EXERCISE:
Copy every line, exactly and only, from the line containing "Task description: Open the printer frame" to the line containing "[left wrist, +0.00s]", both lines included.

— Start —

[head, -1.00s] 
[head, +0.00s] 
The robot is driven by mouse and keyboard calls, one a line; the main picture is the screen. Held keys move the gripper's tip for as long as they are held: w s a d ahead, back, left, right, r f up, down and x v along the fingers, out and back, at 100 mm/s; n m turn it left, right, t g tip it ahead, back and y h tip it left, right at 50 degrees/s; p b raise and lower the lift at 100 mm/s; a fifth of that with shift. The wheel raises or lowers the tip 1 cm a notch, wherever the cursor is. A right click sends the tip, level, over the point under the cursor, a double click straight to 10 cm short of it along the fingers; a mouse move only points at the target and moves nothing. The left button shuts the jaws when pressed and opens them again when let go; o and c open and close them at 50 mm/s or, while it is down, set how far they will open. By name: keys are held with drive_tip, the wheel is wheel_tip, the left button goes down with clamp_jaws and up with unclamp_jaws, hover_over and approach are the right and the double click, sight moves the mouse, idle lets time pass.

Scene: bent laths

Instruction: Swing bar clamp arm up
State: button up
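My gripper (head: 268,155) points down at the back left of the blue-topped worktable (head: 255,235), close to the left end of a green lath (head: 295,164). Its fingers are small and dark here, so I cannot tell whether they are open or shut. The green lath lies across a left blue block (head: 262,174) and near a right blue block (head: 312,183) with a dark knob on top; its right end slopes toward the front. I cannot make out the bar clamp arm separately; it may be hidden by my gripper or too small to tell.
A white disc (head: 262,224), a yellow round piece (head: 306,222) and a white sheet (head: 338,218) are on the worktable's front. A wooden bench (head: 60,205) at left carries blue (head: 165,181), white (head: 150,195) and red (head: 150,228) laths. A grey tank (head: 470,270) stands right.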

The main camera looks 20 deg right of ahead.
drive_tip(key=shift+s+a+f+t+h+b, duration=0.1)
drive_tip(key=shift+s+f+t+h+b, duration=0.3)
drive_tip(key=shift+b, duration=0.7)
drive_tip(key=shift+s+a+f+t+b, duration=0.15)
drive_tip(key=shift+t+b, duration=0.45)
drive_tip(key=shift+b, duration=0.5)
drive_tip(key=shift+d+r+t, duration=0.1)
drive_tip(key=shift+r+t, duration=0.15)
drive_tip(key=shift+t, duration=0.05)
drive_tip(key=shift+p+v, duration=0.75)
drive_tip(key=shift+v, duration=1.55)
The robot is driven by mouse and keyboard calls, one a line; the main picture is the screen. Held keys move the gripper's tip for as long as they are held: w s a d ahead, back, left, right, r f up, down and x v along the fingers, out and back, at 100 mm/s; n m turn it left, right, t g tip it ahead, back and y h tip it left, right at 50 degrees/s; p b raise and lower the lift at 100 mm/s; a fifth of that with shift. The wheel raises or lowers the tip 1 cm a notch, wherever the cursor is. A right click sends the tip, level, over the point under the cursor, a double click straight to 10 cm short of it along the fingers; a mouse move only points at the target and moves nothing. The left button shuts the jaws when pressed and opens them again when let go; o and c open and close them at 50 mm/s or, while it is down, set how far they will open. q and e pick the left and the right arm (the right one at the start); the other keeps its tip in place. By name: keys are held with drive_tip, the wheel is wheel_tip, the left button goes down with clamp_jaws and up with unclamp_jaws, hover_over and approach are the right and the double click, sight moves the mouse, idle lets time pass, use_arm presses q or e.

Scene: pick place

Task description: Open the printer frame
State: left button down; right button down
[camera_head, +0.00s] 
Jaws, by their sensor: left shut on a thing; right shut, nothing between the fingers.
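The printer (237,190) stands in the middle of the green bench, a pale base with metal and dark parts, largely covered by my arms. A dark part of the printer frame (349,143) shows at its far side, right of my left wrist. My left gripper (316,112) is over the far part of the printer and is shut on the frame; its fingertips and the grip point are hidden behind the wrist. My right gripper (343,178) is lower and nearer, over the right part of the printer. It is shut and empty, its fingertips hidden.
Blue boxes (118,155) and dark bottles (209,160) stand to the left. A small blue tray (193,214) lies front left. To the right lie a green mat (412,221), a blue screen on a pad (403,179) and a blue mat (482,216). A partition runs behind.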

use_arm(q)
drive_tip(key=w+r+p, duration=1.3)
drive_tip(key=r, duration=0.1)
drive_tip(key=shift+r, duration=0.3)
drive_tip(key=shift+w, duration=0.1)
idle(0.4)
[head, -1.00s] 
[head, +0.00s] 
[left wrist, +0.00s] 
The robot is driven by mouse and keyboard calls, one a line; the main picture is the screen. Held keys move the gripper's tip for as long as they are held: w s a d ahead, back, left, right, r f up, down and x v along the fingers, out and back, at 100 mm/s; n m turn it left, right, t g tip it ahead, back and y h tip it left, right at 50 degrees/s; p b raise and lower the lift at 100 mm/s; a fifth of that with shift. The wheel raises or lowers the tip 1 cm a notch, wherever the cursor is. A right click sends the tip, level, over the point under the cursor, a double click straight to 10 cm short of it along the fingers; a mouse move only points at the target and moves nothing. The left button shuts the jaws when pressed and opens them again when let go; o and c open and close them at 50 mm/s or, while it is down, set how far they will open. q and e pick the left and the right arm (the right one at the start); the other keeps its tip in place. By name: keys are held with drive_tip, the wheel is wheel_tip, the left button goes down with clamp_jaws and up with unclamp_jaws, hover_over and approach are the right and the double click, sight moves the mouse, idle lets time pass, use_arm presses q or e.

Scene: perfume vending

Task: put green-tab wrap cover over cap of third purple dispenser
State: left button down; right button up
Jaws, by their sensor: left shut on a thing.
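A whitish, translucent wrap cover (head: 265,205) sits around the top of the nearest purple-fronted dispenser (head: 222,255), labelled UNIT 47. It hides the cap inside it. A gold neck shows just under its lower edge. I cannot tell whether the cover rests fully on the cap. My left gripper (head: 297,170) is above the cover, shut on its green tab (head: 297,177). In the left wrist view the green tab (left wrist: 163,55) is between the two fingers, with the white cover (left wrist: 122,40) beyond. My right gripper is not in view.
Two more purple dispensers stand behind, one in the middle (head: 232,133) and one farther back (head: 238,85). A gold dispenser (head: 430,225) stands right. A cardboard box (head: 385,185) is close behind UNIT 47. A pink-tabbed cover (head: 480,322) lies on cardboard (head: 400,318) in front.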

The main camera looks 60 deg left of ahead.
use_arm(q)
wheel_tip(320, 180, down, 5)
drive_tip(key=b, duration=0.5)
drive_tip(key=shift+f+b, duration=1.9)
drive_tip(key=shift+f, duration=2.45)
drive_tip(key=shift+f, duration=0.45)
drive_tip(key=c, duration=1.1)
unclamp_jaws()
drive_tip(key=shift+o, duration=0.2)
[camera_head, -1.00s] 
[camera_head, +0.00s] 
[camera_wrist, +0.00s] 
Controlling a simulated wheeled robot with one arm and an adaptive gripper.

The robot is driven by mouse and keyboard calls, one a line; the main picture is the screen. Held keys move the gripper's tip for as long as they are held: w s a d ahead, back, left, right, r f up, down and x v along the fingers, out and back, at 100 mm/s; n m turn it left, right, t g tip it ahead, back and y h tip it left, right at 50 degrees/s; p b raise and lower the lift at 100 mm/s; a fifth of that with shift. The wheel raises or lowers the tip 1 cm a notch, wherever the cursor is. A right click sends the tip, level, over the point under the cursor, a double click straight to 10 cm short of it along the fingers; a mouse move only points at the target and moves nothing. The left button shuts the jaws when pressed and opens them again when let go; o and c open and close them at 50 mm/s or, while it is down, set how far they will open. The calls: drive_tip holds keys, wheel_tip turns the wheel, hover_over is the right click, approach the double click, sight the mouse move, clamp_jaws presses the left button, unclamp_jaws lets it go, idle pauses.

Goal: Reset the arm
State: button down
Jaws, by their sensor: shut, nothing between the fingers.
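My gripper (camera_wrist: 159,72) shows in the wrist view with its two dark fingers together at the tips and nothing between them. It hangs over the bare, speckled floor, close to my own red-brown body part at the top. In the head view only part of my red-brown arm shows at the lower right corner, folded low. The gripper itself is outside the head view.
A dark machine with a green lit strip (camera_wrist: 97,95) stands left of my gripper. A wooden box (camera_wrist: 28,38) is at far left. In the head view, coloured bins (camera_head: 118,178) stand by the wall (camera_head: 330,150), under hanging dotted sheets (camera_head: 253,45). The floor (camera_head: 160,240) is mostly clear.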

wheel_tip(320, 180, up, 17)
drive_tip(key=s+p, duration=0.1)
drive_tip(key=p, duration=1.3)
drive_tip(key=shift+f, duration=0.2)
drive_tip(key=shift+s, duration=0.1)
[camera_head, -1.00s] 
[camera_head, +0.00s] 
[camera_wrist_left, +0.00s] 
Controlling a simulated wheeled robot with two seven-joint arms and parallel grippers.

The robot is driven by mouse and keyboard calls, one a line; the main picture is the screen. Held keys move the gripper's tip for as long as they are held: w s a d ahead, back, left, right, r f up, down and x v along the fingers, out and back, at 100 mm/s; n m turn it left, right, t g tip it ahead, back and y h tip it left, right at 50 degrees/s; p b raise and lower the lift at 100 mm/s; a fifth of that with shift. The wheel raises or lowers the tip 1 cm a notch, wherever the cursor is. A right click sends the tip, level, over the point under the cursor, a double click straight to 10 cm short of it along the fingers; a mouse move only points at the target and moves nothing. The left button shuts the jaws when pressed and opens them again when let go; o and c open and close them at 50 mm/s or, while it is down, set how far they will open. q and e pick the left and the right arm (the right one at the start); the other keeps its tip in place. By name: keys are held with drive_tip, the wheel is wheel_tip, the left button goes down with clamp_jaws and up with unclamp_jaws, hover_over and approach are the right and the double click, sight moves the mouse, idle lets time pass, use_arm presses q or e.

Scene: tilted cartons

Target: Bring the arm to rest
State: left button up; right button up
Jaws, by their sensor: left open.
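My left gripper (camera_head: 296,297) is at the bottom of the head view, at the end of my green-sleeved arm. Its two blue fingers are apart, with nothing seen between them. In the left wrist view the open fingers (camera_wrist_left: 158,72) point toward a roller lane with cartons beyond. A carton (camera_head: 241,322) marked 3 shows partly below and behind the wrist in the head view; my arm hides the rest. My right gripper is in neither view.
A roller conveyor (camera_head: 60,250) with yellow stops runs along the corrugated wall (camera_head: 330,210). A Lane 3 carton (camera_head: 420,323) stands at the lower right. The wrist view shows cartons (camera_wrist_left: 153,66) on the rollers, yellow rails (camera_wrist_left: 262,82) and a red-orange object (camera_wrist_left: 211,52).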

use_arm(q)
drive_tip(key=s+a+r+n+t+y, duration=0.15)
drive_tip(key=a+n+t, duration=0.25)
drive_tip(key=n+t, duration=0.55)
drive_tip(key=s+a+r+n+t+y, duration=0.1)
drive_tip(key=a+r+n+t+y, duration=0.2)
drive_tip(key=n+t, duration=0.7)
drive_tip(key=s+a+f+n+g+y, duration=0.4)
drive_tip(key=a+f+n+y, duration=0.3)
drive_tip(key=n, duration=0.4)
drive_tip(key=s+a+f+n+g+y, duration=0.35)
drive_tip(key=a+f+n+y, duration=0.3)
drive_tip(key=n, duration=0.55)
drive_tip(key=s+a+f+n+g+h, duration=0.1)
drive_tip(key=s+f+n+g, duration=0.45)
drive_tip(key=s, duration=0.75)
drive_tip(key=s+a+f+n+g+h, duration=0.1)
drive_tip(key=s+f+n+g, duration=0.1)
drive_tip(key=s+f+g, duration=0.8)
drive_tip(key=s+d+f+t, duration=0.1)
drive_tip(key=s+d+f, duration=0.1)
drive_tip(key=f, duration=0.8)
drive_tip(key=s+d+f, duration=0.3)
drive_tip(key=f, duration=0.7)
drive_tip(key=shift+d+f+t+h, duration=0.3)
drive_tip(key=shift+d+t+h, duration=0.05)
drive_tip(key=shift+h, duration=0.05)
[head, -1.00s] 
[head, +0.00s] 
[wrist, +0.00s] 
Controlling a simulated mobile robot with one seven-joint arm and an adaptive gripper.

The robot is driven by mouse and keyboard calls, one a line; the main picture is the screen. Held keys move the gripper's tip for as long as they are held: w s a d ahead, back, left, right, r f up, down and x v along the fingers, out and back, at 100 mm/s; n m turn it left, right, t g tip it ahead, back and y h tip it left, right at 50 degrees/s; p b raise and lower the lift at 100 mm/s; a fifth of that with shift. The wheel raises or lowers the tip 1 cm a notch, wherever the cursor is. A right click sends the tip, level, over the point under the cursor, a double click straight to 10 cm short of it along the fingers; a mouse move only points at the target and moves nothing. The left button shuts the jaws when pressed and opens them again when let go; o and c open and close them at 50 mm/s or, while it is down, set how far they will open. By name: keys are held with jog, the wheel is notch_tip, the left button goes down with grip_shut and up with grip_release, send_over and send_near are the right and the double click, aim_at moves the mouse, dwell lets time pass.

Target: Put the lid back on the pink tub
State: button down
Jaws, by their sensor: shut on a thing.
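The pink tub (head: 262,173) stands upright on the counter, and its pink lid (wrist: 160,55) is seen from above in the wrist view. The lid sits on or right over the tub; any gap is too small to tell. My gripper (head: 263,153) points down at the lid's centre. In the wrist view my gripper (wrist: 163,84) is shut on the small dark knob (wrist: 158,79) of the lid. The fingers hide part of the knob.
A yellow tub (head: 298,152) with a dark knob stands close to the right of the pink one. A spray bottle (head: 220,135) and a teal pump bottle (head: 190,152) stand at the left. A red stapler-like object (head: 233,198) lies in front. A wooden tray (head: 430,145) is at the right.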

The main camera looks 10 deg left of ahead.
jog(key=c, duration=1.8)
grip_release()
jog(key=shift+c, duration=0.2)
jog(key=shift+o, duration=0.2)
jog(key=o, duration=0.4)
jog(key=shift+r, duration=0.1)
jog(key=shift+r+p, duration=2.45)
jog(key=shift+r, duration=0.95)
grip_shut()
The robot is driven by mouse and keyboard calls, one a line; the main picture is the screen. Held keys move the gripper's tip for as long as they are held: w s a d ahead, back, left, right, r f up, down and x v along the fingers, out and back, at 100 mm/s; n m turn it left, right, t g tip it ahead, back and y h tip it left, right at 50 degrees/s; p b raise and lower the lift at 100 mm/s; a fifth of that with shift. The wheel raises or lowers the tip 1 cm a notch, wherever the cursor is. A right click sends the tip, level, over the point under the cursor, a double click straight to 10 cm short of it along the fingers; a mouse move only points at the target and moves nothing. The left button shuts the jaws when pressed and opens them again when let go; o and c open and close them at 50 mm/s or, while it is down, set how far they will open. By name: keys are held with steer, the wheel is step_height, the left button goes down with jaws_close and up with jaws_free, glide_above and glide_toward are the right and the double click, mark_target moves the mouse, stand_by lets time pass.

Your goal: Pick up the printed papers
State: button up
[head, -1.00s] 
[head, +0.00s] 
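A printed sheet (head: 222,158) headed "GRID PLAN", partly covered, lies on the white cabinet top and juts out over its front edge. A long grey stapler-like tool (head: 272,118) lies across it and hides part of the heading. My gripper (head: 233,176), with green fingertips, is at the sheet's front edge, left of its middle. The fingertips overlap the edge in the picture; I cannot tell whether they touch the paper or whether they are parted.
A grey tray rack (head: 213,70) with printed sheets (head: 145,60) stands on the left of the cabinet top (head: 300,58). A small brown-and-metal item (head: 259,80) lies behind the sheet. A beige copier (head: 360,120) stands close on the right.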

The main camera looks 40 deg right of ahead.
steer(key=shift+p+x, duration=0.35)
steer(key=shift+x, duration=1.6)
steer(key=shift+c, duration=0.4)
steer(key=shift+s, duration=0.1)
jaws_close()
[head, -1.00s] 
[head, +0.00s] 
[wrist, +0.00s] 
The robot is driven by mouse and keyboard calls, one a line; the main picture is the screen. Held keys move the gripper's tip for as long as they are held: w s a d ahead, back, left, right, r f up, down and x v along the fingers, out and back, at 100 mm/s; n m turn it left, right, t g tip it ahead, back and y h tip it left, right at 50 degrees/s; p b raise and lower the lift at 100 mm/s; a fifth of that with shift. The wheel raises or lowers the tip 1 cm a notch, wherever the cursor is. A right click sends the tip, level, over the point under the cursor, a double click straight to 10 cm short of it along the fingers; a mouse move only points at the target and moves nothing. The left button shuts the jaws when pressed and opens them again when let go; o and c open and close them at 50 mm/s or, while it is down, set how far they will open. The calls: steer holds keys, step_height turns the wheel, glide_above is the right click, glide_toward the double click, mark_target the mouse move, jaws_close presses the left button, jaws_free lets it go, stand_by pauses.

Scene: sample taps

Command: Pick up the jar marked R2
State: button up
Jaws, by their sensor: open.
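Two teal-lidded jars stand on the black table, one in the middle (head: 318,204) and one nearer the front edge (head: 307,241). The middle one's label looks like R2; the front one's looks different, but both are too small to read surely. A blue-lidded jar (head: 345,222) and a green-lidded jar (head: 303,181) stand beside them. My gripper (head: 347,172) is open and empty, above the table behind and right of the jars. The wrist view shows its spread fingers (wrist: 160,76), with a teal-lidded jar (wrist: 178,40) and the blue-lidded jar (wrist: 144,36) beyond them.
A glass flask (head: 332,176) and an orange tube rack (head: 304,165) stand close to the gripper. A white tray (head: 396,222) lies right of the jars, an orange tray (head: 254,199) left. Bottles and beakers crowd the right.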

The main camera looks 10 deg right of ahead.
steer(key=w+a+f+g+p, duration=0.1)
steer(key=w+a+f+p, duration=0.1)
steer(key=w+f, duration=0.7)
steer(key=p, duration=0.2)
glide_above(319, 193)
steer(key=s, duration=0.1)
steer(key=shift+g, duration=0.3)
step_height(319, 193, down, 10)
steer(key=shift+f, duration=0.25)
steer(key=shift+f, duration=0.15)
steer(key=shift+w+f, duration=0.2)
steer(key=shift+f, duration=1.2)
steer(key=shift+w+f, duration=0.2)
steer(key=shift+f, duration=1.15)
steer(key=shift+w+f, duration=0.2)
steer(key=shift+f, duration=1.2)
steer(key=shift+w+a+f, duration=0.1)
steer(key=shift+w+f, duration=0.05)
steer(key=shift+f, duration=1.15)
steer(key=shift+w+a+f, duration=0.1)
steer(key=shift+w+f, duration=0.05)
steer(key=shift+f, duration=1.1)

— End —

EXERCISE RESPONSE:
Task description: Open the printer frame
State: left button down; right button down
[camera_head, +0.00s] 
Jaws, by their sensor: left shut on a thing; right shut, nothing between the fingers.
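The printer (237,190) stands in the middle of the green bench, a pale base with metal and dark parts, largely covered by my arms. A dark part of the printer frame (349,143) shows at its far side, right of my left wrist. My left gripper (316,112) is over the far part of the printer and is shut on the frame; its fingertips and the grip point are hidden behind the wrist. My right gripper (343,178) is lower and nearer, over the right part of the printer. It is shut and empty, its fingertips hidden.
Blue boxes (118,155) and dark bottles (209,160) stand to the left. A small blue tray (193,214) lies front left. To the right lie a green mat (412,221), a blue screen on a pad (403,179) and a blue mat (482,216). A partition runs behind.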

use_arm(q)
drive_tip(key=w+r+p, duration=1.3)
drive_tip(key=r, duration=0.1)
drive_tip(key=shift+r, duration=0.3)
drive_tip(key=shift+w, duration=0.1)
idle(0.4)
[head, -1.00s] 
[head, +0.00s] 
[left wrist, +0.00s] 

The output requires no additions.